How to Become a Wireless Network Administrator in 5 Steps

Learn about the typical job duties of a wireless network administrator. Get information on the training and education you'll need to keep a computer network up and running. Schools offering Computer Networking degrees can also be found in these popular choices.

What is a Wireless Network Administrator?

A wireless network administrator is a technician who installs, manages and repairs equipment that enables nodes in a computer network to communicate wirelessly. The equipment you would work with include transmitters, receivers, antennas and routers. You would be responsible for installing or upgrading software and hardware, monitoring and tuning signal strength, testing new applications and consulting with users about their network resource needs.
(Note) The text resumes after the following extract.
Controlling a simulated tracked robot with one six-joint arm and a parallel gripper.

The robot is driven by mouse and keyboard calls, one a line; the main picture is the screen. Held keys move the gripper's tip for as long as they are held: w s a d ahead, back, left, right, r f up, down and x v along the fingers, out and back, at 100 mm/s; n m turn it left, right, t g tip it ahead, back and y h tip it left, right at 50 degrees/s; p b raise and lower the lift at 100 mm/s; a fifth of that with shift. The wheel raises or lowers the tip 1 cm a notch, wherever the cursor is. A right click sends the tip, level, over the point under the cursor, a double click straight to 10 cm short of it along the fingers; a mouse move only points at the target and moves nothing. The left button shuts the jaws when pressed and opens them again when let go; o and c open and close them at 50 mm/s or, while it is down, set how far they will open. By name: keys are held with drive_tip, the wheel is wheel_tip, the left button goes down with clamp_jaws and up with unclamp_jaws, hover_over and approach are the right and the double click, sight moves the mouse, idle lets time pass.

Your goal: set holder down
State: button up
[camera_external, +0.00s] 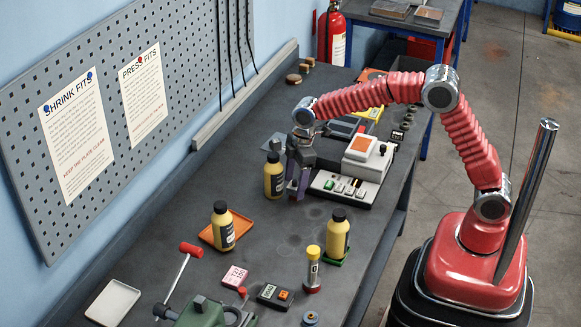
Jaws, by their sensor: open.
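My gripper (298,188) points down at the middle of the bench, with its purple-grey fingers low near the bench top. It is open, and I see nothing clearly held between the fingers. A yellow bottle with a black cap (274,180) stands upright just left of it. A white instrument with an orange panel (352,175) is just right of it. I cannot tell for sure which thing is the holder. A slim upright piece with a yellow top and reddish base (313,270) stands alone nearer the front, apart from my gripper.
A yellow bottle (222,228) stands on an orange tray (241,236); another bottle (338,235) stands on a green pad (334,262). A green press with a red-knobbed lever (203,312) and an empty white tray (112,302) are at the front. The bench between bottles is clear.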

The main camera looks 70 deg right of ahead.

You might also design or participate in the design of wireless networks.

The following table outlines some details about this career:

Degree Required Bachelor's
Education Field of Study Networking services, computer networking, telecommunications, computer science, information systems, network and system administration
Key Responsibilities Organize and install computer systems, add users to networks, solve day-to-day computing problems
Job Growth (2014-2024) 8% (for network and computer systems administrators)*
Median Salary (2015) $77,810 (for network and computer systems administrators)*

Source: *U.S. Bureau of Labor Statistics

Step 1: Earn a Degree

According to the U.S. Bureau of Labor Statistics (BLS), some employers prefer to hire network administrators who have bachelor's degrees, while others are willing to hire administrators with associate's degrees and job experience (www.bls.gov). Associate's degree programs in networking services technology and computer networking and telecommunications typically cover courses in computer science, network security, routing, switching and operating systems.
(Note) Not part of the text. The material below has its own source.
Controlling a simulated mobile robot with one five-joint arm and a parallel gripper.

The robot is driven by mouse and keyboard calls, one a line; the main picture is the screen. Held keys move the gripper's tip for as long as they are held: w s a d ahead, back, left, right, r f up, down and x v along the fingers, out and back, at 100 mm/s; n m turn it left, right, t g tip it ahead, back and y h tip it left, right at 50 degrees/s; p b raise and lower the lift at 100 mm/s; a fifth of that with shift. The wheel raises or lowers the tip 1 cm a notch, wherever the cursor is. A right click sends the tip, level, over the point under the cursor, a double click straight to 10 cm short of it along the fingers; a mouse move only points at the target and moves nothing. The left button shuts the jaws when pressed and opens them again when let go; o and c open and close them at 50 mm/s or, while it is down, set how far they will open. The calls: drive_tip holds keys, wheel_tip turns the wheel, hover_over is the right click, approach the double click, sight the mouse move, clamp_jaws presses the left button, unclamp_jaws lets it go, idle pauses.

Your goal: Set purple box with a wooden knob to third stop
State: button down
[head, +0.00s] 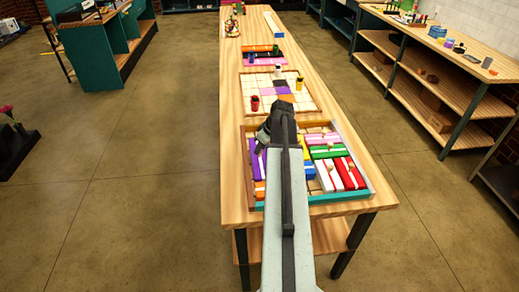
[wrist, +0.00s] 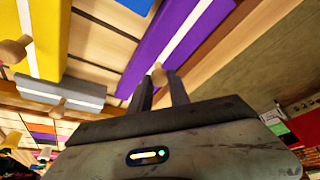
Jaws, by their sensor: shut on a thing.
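The purple box (head: 255,160) with a white stripe lies along the left side of a framed tray (head: 340,198). In the wrist view the purple box (wrist: 188,35) runs diagonally, and its wooden knob (wrist: 158,73) shows between my fingertips. My gripper (wrist: 162,86) is shut on that knob. In the head view my gripper (head: 263,135) is at the upper left of the tray, and my arm hides the tray's middle. Marks for the stops cannot be made out.
Red (head: 350,172), green (head: 328,152) and pink (head: 322,138) boxes fill the tray's right side. A yellow box (wrist: 42,35) and a grey box (wrist: 60,92) lie near the purple one. A board with small cups (head: 277,92) stands farther along the table.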

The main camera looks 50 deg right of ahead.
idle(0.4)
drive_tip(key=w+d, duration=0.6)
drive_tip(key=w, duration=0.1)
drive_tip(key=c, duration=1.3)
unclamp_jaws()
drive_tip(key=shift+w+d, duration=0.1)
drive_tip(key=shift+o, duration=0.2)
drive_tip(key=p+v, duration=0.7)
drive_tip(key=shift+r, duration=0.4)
At the bachelor's degree level, you could earn a Bachelor of Science in Computer Science, Information Systems or Management Information Systems. Although rare, bachelor's degree programs in network and system administration are available at some 4-year institutions. These programs would teach you how to set up a new network or expand an existing network, install and configure distributed applications, and perform troubleshooting and maintenance. Courses might cover local area network (LAN) and wide area network (WAN) technology, radio frequency (RF) technology, network operating systems and network security. Some programs might require you to complete an information technology (IT) capstone project.

Step 2: Participate in an Internship

An internship could enable you to gain experience working as part of an IT team, maintain a computer network and make contacts within the industry. Internships often are a degree requirement in some bachelor's degree programs. In addition to arranging internships with outside firms, colleges may offer network administrator internships on their campuses.

Step 4: Get Certified

Certification is voluntary, but it could advance your career or improve your job prospects. Organizations that offer certification in networking include CISCO Systems and Certified Wireless Networking Professional. The Cisco Certified Entry Networking Technician (CCENT) designation is designed exclusively for entry-level technicians seeking certification on Cisco networking equipment. (www.cisco.com). If you earn the Cisco Certified Network Associate (CCNA) designation, you could be eligible to earn the CCNA Wireless designation.
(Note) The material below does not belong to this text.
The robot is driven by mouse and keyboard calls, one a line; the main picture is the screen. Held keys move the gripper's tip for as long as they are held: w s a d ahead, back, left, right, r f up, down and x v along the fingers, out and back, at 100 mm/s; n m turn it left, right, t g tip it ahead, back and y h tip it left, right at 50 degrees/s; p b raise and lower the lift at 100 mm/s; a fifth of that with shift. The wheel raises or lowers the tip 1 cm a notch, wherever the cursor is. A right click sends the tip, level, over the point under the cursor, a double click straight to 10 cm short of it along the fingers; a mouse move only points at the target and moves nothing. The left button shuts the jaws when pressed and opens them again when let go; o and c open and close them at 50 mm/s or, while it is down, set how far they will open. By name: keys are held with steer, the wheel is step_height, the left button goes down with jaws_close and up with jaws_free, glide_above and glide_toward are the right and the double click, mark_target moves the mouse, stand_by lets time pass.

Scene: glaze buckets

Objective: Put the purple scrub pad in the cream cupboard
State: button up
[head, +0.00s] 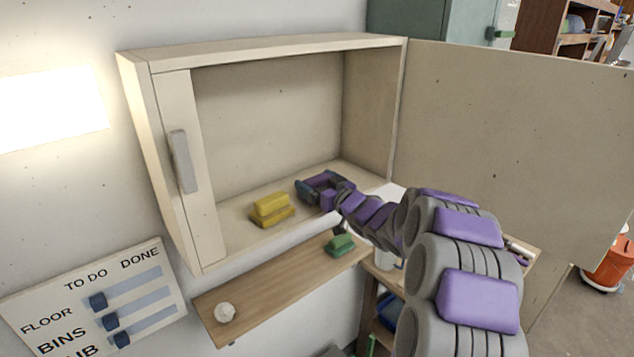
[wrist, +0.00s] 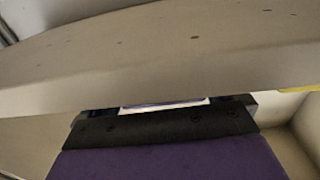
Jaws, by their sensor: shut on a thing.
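The cream cupboard (head: 165,90) is on the wall with its large right door (head: 515,150) swung wide open. My gripper (head: 320,186) is inside it, low over the cupboard floor near the right side. It is shut on the purple scrub pad (head: 323,181), which shows only in part between the dark fingers. I cannot tell whether the pad touches the cupboard floor. In the wrist view, my gripper (wrist: 165,106) fills the lower part, and the pad cannot be told apart clearly from my own purple parts.
Yellow pads (head: 270,209) lie on the cupboard floor, left of my gripper. A wooden shelf (head: 270,288) below holds a green pad (head: 340,244) and a whitish round thing (head: 224,313). A to-do board (head: 95,300) hangs at lower left.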

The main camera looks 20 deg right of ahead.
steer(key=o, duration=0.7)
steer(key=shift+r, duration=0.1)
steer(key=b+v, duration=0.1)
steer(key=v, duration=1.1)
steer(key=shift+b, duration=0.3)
Certified Wireless Network Professional has five vendor-neutral certifications, including the Certified Wireless Technology Specialist (CWTS), Certified Wireless Network Administrator (CWNA) and Certified Wireless Security Professional (CWSP) designations (www.cwnp.com). You could start by earning the CWTS credential because it is an entry-level credential that could help you land your first job.

Step 3: Obtain a Job

Any business or organization that maintains a wireless network could be a potential employer, including wireless telecommunications carriers, Wi-Fi service providers, computer systems designers, schools, government agencies and non-profit organizations. The BLS doesn't provide figures for wireless network administrators, but it did report that network and computer systems administrators held 382,600 jobs in 2014. Employment was projected to rise 8% to around 412,800 between 2014-2024. As of May 2015, network and computer systems administrators earned a median salary of $77,810.

Step 5: Advance Your Career

Rising from an entry-level to a mid-level or supervisory position depends on the size of the network you're managing and the depth of your knowledge about wireless networks (especially your employer's). Alternatively, you could consider earning a certificate or a master's degree in information systems and transitioning to a position as a network architect. From there you could potentially become a company's chief technology officer or an independent network consultant.

What Are Some Related Alternative Careers?

Computer and information systems managers perform many of the same duties and have similar responsibilities as wireless network administrators. Other possible career choices include computer network architecture, which involves the construction of computer networks, and computer programming, which involves writing the codes that make it possible for software and applications to operate on a computer system.